Big data/AI: examples of concerning practice unintended consequences

I’m not apocalyptic about the role of big data in society generally and education specifically, but I do feel strongly that we all have a responsibility to stand back and think about how we accept and use technology.

The brilliant writer Yuval Noah Harari has written a great piece on the philosophical challenges of what he terms ‘Dataism’ and the implications of putting our faith in big data to know us better than we know ourselves.

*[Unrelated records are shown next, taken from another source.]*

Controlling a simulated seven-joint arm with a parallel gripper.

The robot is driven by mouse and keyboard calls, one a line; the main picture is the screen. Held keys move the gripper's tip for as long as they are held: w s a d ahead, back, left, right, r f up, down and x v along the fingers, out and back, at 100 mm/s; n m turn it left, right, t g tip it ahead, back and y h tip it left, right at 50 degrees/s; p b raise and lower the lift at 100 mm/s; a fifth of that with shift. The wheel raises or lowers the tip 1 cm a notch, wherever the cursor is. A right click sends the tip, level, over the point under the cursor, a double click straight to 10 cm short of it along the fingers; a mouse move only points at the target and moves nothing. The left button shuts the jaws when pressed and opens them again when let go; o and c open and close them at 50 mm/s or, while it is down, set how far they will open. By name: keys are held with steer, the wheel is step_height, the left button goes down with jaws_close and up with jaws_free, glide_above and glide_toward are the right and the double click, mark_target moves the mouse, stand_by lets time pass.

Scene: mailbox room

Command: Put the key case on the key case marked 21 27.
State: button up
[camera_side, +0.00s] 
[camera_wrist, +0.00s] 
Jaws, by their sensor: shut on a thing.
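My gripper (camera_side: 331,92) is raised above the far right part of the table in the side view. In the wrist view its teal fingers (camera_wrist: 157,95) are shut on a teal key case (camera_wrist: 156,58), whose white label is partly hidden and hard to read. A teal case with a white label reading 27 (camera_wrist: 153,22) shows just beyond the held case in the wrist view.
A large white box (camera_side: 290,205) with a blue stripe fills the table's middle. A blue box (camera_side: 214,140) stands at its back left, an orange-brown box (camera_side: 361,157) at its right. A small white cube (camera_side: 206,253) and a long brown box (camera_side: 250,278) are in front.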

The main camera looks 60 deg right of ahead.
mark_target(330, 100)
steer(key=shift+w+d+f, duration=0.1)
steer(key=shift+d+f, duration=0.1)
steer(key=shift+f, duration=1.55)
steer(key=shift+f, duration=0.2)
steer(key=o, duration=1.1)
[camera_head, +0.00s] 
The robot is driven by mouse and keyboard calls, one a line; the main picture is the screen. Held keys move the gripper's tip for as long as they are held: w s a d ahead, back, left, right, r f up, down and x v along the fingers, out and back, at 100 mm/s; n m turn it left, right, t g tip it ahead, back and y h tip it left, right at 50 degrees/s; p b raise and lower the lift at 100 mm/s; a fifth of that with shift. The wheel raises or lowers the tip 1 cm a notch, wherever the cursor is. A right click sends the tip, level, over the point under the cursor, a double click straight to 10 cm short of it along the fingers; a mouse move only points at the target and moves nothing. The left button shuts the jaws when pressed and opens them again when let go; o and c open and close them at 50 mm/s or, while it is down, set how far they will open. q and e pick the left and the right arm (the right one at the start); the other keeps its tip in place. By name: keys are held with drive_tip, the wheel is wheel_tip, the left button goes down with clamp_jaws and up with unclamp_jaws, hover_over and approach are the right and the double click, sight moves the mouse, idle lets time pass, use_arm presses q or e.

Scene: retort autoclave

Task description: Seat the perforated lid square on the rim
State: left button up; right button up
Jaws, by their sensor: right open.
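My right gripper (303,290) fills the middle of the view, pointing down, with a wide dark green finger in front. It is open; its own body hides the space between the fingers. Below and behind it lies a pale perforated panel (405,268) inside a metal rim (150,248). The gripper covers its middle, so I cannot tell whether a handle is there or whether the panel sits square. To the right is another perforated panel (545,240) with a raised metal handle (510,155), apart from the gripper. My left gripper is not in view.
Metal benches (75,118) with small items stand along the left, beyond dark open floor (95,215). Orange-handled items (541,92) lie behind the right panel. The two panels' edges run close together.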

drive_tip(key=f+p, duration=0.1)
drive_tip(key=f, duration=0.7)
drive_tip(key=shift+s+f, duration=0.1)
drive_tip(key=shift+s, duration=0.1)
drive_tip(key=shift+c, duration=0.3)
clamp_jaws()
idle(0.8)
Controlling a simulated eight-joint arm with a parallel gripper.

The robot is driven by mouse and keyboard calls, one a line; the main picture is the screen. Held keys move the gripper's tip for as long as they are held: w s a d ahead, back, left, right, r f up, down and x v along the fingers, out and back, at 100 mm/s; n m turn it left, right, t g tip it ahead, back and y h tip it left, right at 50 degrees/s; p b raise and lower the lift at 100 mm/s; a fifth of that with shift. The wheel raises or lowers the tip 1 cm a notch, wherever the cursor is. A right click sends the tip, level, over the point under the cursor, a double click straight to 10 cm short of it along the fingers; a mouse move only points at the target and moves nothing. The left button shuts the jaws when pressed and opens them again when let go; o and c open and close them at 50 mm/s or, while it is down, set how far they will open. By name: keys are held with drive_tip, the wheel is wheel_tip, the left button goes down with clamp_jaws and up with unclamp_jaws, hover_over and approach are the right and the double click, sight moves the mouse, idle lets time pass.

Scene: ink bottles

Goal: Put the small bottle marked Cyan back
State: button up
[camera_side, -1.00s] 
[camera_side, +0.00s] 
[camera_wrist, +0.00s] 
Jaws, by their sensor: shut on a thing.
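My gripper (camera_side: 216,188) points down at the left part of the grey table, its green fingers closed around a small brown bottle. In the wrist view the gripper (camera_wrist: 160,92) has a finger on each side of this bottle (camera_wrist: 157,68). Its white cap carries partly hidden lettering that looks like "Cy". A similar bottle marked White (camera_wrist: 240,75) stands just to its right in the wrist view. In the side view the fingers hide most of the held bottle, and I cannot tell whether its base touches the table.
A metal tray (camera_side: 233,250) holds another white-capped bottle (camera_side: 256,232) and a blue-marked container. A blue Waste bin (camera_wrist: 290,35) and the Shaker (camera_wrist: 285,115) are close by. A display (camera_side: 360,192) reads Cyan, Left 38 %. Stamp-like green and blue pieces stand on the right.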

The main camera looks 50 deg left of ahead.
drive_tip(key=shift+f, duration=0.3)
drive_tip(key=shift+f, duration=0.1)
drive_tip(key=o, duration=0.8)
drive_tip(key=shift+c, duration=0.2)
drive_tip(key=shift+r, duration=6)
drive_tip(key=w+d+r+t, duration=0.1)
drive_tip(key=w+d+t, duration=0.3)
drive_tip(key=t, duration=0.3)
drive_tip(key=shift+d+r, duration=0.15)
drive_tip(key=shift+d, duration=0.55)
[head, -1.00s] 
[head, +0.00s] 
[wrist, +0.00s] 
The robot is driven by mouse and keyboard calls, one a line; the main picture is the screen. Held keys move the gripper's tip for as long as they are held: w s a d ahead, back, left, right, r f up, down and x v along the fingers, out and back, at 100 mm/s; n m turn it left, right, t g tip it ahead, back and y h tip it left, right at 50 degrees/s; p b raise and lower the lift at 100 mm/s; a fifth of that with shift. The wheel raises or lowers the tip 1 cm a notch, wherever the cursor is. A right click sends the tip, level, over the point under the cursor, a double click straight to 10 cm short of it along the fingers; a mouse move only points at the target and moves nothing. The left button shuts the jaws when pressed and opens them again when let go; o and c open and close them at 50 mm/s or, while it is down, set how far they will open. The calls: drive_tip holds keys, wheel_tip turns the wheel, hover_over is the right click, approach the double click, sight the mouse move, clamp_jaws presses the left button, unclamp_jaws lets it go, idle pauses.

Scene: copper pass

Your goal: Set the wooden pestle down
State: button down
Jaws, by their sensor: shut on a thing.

Check your photo – inbuilt bias?

The technology writer Cat Hallam, wrote this interesting piece in twitter about the problems she faced as the Gov.uk passport website facial recognition software appeared have problems with her photograph. In the ensuing twitter discussion, she acknowledges that the quality of the picture may be the issue, but it’s hard to avoid the suspicion that there’s a broader problem that the software may just be struggling to cope with her skin colour. It seems the practical embodiment of the anxieties raised by algorithms of oppression and weapons of math destruction.

Class Care System

My children’s secondary school has a behaviour system that sends me updates about their (mostly brilliant) behaviour. The data isn’t terribly useful and I have grave concerns about their privacy. It is of course possible to argue that the system is being designed to enable me to parent better and to be involved in their education, but there are ethical issues.

However Class Care appears to be the same idea dreamt up in a totalitarian state with scant little regard for privacy.